Exercise prompt: Reproduce the first line and every line after it, exactly, through the one containing "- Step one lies". Leave out the rest.

[Recorded robot tool calls]
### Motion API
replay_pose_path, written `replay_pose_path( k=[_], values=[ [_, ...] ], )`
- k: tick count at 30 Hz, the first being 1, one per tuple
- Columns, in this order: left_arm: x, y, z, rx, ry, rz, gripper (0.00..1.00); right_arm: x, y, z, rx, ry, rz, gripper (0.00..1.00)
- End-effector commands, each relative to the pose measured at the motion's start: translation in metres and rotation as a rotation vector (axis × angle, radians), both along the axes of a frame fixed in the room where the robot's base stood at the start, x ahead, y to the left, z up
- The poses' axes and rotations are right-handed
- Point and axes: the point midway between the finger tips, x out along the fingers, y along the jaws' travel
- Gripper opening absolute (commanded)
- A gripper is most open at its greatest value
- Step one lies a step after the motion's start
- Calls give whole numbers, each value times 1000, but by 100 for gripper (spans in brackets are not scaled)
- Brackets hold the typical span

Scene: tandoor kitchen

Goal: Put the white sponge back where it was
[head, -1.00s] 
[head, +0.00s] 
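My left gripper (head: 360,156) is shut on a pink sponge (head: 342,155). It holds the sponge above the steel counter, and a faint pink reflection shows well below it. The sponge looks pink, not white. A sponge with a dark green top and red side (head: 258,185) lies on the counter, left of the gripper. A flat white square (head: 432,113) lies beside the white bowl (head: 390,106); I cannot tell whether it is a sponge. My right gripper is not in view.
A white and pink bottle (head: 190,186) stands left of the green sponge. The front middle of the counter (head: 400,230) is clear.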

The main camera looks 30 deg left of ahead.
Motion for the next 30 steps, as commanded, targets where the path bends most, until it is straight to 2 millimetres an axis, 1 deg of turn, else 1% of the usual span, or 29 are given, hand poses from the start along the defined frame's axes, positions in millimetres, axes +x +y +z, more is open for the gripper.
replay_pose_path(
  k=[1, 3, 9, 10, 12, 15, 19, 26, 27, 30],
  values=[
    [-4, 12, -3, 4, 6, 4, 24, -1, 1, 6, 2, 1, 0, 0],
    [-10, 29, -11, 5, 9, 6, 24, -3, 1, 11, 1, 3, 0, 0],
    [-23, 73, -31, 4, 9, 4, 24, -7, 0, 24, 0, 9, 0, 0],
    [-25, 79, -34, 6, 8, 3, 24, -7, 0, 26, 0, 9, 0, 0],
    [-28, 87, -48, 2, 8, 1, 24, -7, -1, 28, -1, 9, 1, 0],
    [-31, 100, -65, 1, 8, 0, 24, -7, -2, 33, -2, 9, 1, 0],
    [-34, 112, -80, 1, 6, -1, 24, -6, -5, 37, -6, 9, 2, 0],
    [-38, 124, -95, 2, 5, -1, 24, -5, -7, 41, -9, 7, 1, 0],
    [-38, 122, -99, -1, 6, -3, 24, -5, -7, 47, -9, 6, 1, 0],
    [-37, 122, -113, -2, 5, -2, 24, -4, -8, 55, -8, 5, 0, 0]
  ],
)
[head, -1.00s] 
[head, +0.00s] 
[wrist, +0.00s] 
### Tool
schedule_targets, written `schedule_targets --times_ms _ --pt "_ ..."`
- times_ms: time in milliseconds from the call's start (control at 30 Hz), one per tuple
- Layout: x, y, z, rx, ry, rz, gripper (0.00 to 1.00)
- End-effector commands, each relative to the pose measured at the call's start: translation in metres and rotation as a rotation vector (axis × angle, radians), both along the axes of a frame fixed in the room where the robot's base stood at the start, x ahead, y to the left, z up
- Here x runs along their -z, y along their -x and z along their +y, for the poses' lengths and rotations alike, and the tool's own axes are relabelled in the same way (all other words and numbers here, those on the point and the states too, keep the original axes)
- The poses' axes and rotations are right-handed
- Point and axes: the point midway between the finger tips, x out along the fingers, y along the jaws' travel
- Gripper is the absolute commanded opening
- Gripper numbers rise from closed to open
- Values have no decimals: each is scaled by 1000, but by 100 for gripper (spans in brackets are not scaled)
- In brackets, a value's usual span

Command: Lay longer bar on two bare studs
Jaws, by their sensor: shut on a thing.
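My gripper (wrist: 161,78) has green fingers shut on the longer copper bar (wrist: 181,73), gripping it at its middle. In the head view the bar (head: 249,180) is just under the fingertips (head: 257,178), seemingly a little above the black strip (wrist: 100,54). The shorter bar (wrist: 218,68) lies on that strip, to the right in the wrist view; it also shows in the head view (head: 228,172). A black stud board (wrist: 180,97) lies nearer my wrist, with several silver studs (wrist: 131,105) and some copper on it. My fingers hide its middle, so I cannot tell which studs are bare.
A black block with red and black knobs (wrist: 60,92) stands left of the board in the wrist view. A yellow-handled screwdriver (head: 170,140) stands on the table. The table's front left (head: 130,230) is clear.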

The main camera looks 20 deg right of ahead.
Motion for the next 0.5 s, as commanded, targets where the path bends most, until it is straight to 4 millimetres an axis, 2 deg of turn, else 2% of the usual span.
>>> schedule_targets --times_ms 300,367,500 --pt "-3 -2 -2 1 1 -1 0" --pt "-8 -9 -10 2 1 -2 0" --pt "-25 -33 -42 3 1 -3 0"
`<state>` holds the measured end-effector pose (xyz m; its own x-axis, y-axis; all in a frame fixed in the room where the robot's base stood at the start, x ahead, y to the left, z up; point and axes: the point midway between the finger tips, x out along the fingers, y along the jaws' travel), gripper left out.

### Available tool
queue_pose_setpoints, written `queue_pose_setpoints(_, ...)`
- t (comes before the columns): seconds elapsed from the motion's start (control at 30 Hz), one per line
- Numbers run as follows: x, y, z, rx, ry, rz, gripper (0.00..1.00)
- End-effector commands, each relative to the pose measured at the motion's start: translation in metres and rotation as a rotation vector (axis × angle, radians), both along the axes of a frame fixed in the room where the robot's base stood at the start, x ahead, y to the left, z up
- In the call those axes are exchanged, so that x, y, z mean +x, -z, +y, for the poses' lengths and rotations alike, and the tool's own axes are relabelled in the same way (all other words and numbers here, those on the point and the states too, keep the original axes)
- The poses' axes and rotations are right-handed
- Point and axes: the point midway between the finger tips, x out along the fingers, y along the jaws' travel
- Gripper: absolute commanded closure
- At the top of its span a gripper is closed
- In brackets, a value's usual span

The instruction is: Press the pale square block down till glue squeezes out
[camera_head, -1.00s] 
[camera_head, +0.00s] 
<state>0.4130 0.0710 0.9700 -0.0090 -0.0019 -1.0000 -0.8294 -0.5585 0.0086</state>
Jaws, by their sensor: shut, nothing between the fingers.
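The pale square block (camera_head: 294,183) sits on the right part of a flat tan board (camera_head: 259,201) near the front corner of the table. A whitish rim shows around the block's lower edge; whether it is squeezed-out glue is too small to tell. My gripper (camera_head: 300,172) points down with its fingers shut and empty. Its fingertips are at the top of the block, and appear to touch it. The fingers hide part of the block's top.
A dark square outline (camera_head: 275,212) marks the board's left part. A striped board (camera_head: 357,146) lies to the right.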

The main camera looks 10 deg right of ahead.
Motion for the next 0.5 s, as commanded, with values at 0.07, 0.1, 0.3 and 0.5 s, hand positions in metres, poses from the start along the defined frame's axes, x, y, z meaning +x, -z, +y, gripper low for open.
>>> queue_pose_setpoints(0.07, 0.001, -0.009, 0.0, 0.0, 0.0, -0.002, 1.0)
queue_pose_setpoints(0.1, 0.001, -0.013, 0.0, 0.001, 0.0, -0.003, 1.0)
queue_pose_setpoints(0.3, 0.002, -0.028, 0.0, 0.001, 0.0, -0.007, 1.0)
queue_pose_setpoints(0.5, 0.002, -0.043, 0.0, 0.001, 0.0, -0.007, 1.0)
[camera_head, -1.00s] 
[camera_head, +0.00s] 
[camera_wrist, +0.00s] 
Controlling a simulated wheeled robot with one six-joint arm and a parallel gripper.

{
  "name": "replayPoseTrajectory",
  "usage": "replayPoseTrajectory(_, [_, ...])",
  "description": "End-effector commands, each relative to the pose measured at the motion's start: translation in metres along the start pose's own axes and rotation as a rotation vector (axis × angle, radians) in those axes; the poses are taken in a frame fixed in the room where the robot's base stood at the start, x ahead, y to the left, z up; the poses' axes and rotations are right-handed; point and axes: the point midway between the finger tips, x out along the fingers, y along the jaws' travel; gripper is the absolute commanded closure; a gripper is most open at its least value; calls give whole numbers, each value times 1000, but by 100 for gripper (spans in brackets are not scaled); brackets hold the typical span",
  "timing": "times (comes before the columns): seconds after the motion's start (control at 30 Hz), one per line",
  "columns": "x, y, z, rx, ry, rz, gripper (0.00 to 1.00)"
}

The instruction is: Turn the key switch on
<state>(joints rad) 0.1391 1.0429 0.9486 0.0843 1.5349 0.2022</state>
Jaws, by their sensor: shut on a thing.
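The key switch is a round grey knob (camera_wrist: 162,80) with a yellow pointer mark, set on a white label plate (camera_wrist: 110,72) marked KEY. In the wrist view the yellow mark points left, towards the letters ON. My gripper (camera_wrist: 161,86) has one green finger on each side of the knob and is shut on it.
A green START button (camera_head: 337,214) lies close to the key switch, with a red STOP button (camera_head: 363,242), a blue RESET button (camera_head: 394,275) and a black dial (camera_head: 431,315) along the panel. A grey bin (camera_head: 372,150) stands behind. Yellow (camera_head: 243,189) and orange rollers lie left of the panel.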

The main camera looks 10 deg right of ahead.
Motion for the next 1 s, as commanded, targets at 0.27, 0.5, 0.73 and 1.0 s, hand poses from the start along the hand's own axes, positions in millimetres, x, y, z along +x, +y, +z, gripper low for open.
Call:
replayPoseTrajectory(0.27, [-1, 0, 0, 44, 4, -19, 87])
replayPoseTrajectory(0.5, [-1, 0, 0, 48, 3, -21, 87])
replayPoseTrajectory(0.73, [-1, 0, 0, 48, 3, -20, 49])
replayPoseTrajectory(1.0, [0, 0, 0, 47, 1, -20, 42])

Worked answer:
### Motion API
replay_pose_path, written `replay_pose_path( k=[_], values=[ [_, ...] ], )`
- k: tick count at 30 Hz, the first being 1, one per tuple
- Columns, in this order: left_arm: x, y, z, rx, ry, rz, gripper (0.00..1.00); right_arm: x, y, z, rx, ry, rz, gripper (0.00..1.00)
- End-effector commands, each relative to the pose measured at the motion's start: translation in metres and rotation as a rotation vector (axis × angle, radians), both along the axes of a frame fixed in the room where the robot's base stood at the start, x ahead, y to the left, z up
- The poses' axes and rotations are right-handed
- Point and axes: the point midway between the finger tips, x out along the fingers, y along the jaws' travel
- Gripper opening absolute (commanded)
- A gripper is most open at its greatest value
- Step one lies a step after the motion's start

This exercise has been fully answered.